20. Considering the above discussion, we are of the view since additional evidences are not relevant to the matter in issue and no cause would serve in admitting the same, therefore, we reject the application filed by DCIT, Central Circle-3, Ludhiana for admission of these additional evidences. The application for admission of additional evidence in both the years is accordingly, dismissed.
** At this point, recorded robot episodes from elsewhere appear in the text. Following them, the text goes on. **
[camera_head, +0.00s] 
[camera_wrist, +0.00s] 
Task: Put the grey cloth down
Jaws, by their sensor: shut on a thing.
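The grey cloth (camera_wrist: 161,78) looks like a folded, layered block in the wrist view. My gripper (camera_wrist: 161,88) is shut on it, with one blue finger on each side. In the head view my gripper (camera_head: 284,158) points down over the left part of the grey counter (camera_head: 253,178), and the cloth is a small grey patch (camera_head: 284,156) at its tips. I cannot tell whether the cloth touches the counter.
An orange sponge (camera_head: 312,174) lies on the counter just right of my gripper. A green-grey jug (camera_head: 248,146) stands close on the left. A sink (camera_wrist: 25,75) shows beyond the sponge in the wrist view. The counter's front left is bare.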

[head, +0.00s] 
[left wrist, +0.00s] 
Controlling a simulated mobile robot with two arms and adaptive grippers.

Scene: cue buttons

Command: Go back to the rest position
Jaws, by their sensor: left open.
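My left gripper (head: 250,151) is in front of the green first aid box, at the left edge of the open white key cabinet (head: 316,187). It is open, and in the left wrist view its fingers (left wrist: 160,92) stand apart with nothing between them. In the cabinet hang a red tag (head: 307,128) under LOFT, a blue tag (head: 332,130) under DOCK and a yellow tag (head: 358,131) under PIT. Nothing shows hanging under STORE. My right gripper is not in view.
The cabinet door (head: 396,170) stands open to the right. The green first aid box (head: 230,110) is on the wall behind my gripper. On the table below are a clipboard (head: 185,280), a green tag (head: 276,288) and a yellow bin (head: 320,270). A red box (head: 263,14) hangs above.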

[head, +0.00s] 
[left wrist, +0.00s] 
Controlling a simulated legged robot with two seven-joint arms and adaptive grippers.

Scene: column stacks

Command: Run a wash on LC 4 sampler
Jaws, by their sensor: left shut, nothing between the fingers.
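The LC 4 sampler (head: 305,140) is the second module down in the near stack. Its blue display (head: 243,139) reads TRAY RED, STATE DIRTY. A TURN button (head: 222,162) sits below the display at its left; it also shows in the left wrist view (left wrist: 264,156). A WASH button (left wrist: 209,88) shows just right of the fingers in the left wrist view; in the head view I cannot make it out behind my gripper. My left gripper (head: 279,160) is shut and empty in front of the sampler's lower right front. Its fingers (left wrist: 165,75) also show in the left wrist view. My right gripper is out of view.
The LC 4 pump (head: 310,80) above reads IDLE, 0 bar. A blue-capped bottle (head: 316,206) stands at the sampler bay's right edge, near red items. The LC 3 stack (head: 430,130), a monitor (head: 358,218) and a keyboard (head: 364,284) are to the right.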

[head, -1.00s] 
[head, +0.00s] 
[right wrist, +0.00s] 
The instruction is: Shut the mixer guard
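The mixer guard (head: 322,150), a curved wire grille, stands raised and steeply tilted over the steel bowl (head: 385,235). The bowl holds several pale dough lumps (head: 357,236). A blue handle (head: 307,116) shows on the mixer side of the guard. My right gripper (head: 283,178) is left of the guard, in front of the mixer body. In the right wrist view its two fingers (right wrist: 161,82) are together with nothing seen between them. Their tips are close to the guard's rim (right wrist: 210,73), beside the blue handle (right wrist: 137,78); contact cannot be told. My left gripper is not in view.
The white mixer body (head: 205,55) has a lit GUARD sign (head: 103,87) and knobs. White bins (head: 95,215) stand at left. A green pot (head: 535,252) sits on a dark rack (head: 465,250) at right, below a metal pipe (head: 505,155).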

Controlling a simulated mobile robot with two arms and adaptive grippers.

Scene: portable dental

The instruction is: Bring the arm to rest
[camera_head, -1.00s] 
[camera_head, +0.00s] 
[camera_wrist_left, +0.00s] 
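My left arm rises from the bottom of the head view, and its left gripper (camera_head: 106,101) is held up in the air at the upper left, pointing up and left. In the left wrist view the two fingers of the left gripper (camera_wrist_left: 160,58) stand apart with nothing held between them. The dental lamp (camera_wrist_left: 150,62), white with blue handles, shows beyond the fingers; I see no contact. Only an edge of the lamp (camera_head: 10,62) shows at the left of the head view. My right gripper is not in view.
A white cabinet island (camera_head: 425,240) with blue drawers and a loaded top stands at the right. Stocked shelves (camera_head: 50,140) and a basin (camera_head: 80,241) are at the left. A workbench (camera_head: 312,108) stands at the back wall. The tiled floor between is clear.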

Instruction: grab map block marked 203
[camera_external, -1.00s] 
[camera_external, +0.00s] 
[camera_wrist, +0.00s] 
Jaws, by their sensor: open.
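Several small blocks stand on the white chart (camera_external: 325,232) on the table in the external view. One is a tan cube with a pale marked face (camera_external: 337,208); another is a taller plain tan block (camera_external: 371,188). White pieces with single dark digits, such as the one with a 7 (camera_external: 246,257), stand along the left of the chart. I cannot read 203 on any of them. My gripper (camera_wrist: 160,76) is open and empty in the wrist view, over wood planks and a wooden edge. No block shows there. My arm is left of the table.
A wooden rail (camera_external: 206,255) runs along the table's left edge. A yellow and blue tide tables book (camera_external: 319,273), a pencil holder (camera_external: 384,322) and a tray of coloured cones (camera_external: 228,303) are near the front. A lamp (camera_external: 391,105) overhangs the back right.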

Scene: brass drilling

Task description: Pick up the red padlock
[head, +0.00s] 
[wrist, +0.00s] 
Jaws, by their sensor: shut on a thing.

21. Now we proceed to decide the issue on merit. 44

22. The ld. DR relied upon order of the Assessing Officer and submitted that assessee company was incorporated on 22.01.2008 and large number of private companies based at Calcutta have made investments in the shares of the assessee company. It is not explained why the distant parties were interested in making investment in shares of the assessee company. The ld. DR submitted that addition was made on account of share premium considering it to be bogus. However, investments in shares have not been disputed by the Assessing Officer. Report by DDIT (Investigation) Kolkata was received on 26.03.2014, therefore, Assessing Officer did not have adequate time to consider the issue in detail because assessment order was passed on 30.03.2014. The investigation was not conducted to logical end. Therefore, it was the duty of the ld. CIT(Appeals) to correct all errors in the assessment order because ld. CIT(Appeals) has coterminous power to that of the Assessing Officer. He has also relieved upon decisions reported in CIT Vs Nirbheram Daluram 224 ITR 610 and Jute Corporation of India Vs CIT 187 ITR 688. The ld. DR in his written submission also reiterated the same facts and also submitted that merely because transactions have been routed through banking channel, would not satisfy the criteria of genuineness and credit worthiness of the lender. The ld. DR relied upon decision of Hon'ble Supreme Court in the case of Durga Prashad More 82 45 ITR 540, decision of Delhi High Court in the case of N.R. Portfolio Pvt. Ltd. 222 Taxman 157. The ld. DR also relied upon decision of Delhi High Court in the case of CIT Vs Navodaya Castles Pvt. Ltd. 50 Taxman.com 110 in which the matter was remanded to the Tribunal to decide the issue afresh. The ld. DR also filed order of ITAT Kolkata Bench in the case of M/s Bishakha Sales Pvt.Ltd. Vs CIT-2 Calcutta in which 263 proceedings were initiated because there were large rackets of providing accommodation entries and the order under section 263 of the Act have been confirmed by the Tribunal. The ld. DR, therefore, submitted that ld. CIT(Appeals) was not justified in deleting the entire addition and the matter should be re-considered by him.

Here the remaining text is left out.